If you want to have a globally successful website, at some stage you will need to display your pages in multiple languages… also known as a multi-lingual website. Multi-lingual websites are pretty common nowadays so we shouldn’t have to re-invent the wheel in order to provide this functionality. Luckily, out-of-the-box Umbraco makes setting everything up very quick and painless.
In today’s guide, I’m going to cover a very basic multi-language website with two languages. There are several ways you can create a multi-language website; today, I’m going to cover a method where we create a separate home page for each language branch that you can implement.
Creating A Second Language
In the Umbraco backend, go to the ‘Settings’ section, and click on the ‘Languages’ node. In here we can create a new language, for this tutorial, I am going to create a French variant.

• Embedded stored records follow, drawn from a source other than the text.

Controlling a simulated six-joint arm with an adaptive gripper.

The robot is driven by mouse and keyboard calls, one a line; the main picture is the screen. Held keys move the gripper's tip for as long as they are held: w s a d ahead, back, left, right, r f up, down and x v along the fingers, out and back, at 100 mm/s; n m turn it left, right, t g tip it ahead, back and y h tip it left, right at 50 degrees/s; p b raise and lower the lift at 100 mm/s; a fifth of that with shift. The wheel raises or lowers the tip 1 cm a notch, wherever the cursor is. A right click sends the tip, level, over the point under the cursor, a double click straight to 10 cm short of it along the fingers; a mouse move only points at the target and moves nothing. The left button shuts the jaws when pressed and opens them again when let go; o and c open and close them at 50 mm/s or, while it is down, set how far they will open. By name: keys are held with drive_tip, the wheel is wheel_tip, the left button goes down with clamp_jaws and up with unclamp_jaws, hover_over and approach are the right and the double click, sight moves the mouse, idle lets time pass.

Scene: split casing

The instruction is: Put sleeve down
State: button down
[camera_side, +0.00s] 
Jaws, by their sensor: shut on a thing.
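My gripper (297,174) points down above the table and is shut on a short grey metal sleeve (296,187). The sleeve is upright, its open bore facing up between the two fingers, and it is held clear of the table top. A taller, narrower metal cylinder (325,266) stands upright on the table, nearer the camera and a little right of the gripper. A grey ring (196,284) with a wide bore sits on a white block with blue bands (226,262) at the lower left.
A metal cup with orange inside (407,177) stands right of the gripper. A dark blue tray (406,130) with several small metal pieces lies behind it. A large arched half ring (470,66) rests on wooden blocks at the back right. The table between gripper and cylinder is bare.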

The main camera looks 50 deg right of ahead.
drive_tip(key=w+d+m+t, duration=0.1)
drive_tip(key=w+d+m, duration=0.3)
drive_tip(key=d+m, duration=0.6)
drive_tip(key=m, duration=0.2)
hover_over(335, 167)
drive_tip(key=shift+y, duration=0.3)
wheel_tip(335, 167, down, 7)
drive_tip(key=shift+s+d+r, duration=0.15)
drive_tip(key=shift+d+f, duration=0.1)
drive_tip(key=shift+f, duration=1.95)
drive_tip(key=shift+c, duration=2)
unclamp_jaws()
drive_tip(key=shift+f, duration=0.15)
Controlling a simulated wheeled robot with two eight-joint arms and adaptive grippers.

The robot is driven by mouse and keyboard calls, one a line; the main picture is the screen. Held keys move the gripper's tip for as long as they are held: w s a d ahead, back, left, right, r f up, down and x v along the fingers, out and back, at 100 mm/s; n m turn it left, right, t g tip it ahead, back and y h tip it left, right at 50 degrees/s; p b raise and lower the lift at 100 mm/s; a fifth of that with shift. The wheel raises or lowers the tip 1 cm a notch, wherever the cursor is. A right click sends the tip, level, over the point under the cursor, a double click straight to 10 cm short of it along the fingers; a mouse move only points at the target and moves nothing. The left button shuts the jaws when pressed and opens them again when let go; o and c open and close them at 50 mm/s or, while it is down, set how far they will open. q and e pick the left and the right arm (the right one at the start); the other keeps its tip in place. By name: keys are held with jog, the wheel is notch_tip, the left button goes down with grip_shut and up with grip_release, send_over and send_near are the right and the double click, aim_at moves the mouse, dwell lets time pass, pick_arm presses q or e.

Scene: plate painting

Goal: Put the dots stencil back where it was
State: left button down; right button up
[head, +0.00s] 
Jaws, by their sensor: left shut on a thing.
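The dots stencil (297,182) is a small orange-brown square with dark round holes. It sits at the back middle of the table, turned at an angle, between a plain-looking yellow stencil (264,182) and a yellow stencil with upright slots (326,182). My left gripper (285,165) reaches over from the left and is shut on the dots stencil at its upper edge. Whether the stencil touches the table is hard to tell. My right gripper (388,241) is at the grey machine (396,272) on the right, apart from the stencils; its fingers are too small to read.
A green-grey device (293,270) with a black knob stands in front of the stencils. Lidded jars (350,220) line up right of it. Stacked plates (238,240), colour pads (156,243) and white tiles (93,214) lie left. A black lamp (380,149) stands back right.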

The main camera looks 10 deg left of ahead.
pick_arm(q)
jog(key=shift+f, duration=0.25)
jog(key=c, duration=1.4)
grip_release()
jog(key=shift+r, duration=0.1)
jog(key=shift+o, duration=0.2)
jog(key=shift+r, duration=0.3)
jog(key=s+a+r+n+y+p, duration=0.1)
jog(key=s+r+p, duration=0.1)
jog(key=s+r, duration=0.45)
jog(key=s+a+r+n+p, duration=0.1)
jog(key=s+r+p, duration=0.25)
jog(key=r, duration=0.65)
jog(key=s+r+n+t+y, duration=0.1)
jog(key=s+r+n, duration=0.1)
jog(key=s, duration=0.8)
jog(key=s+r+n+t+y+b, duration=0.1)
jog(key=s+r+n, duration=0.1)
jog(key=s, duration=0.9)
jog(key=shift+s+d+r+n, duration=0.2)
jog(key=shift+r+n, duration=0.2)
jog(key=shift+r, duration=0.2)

From the create screen, I selected French-France. The next step is to create a French homepage.
Hostnames, Sub Folders and Sub Domains Explained
In a single language website, you will have one homepage. When we implement a multi-language website we will need to have multiple home pages, one for each language we want to implement. As we have two homepages you will also need to think how you want your websites URL’s to look. You basically have two options available to you, sub-domain, or, subdirectories. A sub-domain would look something like, uk.website.com. In IIS you would set-up a host header and the hostname will be used to point a visitor to the UK site. The fr.website.com sub-domain will direct a visitor to the french version. I’ve always found this approach to be a bit fiddly and not as good for SEO, instead the alternative approach is to use sub-directories, like www.website.com/uk/ and www.website.com/fr/
In case you have never set-up a host in Umbraco before, I’ll quickly cover it. In the Umbraco backend, go to the content section, right click on the homepage and select ‘Culture And Hostname’
In the domain field you then map your IIS domain.
Creating Multiple Homepages
Now it’s time to create the second homepage. Under the content root, select properties and hit create and create a new homepage.. Before you start it is probably worthwhile checking that you can create a new homepage under the content route. So in the Umbraco back-end, go to the settings section -> Document Types -> Homepage (or whatever your homepage document type is called). In here make sure the ‘Allow At Root’ is ticked:
This french homepage will be the basis for a new language branch. In case you haven’t guessed.. you will have to create a whole new duplicate tree for each new language you create. In a later guide, I will show you how to hook into the Save Event to make this process a lot easier.
Normally, I would call my new homepage something like.. ‘French Homepage’.. original I know 🙂 After you add your French content you can save the page. Now in the content section content tree, if you select the french homepages properties and select the ‘Culture and Hostnames’ options again, we can now add in a hostname and a language for the new page.
As mentioned above, in this tutorial, I’m using a sub-folder approach as it’s quicker and easier. So the French domain www.website.com, would become www.website.com/fr/.
If you have set everything up correctly and saved and published everything, if you try and view your french web page you should see the french version displaying. In my example it looks like this:
So now you know the basics of setting up a multi-lingual website, what data-types and settings you need and how to configure everything… we still have the one big dilemma to discuss… how do you implement multi-lingual values for things like placeholders and labels.
In most .Net sites, you would normally use a resource file, but this file is not easily editable by the content editor. Instead, Umbraco provides us with a Dictionary type. The dictionary type is very different from the C# dictionary. The C# dictionary is a key/value pair. In Umbraco, a dictionary is a key, multi-value pair. After you set-up multiple languages and create a new dictionary, you can add different values for each country as seen below:
To create a dictionary, all you need to do is in the Umbraco backend, go to the settings section and click ‘Dictionary’, right click on ‘Dictionary’ and hit ‘Create’
Lastly, all we need to do is display the Dictionary. To do that we use this handy snippet
In today’s guide, we’ve covered how to create a multi-language site in Umbraco. Luckily, the majority of it can be done without having to do any coding at all. To create a new language, in settings we enable a new language, we create a new separate home page for that language under root and set the ‘Culture and Hostname’ settings to use the new language and add a hostname to a subfolder.
For any of the annoying little template bits of text that would usually go in a resource file in a vanilla MVC build, we use an Umbraco dictionary data type.